The Institute of Fiscal Studies spelled out what was required. The spending cuts set out by the three are the most severe in a generation, if not since the Second World War. The problem, it complained, was that not only had the party leaders failed to identify just where the axe would fall, but they were misleading the public with talk of protecting “frontline services”.

The IFS report was motivated by fear of the political consequences of such deception, under conditions where what had begun as a banking crisis in 2008 now threatens the bankruptcy of entire countries.

Greece continues to teeter on the brink of insolvency, and the “contagion” has spread to Spain and Portugal which saw their credit ratings downgraded this week.
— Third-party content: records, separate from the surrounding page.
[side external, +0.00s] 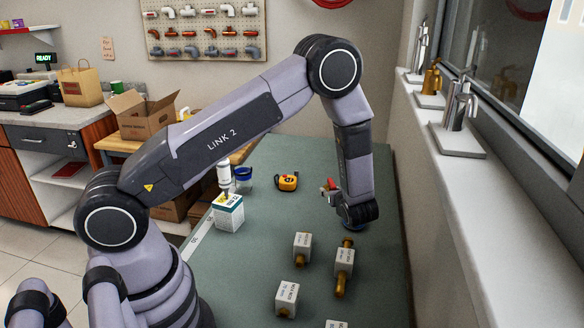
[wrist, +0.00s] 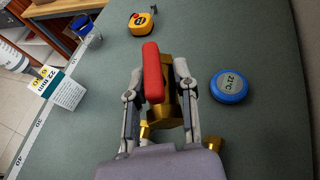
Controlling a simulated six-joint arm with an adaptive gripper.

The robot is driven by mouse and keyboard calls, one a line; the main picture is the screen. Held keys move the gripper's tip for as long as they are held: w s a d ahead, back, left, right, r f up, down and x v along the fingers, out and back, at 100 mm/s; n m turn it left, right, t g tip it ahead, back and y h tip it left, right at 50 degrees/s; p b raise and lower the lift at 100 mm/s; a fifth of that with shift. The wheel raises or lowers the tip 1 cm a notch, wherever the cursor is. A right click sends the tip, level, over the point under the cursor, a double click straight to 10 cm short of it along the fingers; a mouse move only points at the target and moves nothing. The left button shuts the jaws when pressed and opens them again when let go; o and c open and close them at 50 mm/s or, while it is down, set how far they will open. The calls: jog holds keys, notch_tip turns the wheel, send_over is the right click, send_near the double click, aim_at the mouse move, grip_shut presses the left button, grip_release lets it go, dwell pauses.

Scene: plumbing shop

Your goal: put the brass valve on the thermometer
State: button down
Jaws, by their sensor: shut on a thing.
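The brass valve (wrist: 168,115) with its red lever handle (wrist: 152,72) sits between the fingers of my gripper (wrist: 158,85) in the wrist view. My gripper is shut on it. The thermometer (wrist: 230,86) is a round blue disc with a pale face showing digits; it lies flat on the bench, right of my gripper and apart from the valve in that view. In the side view the red handle (side external: 328,185) shows left of my wrist, which hides most of the valve and fingers. The valve's height over the bench is hard to tell.
A yellow tape measure (side external: 288,181) lies on the green bench (side external: 235,275). A white box (side external: 228,212), a white bottle (side external: 224,176) and a blue-topped jar (side external: 243,179) stand at the left edge. Several labelled blocks, some with brass fittings (side external: 343,270), stand in front.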

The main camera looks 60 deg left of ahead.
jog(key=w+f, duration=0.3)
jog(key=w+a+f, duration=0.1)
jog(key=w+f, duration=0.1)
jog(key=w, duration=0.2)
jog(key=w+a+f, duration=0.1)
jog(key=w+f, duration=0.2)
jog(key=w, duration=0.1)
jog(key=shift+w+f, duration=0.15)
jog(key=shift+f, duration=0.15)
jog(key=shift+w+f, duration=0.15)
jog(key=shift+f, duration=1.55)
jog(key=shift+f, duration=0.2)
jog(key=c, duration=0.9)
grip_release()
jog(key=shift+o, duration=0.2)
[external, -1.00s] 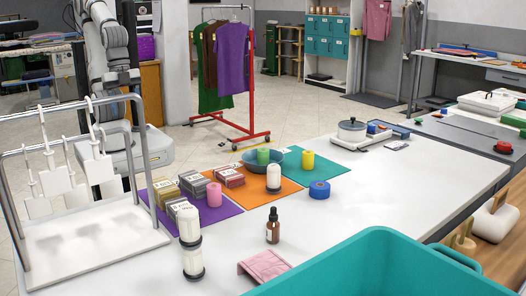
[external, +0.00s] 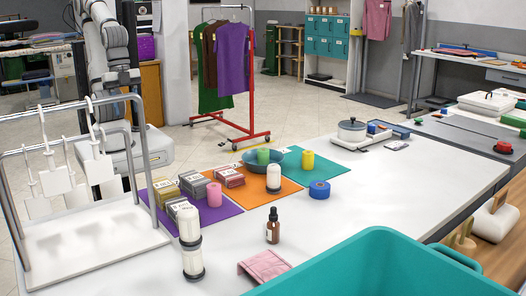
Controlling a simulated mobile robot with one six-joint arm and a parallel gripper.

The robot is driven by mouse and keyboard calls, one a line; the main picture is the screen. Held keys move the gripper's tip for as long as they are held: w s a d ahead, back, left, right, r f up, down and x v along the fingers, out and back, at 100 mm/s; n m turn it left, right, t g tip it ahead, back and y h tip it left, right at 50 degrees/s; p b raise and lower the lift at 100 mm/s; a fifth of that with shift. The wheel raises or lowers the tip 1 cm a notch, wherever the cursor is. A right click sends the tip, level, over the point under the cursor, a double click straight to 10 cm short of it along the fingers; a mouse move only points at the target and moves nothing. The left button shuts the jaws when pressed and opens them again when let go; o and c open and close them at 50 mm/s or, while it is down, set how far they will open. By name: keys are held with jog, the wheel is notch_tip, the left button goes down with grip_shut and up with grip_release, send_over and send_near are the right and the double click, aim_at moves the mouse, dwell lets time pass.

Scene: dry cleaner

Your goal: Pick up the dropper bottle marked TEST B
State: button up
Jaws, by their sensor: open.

In each of these countries, social democratic governments have brought forward plans to slash spending, jobs and wages in the face of popular opposition.

Britain is just as indebted as Greece and must implement similar measures. The concern is that if the official parties do not admit as much, the agenda of any incoming government will be rejected by many as illegitimate and it will face social unrest.

In the event, the three leaders failed to bite the bullet. There were allusions to economic constraints. But Cameron referred to the situation in Greece only to stress that a Tory government would “never join the euro” and would “keep the pound”. Given that the future of the euro is now on the line, and that sterling has lost more than 25 percent of its value, the only purpose of Cameron’s remarks was to again ingratiate himself with the Murdoch press.

As for Brown, he argued that the “peril” facing Europe’s economies must not be allowed to damage Britain’s “recovery”. This absurd attempt to claim that the UK can be insulated from economic turmoil in Europe was aimed at justifying Labour’s insistence that its policy of quantitative easing should not be ended immediately, as the Tories suggest.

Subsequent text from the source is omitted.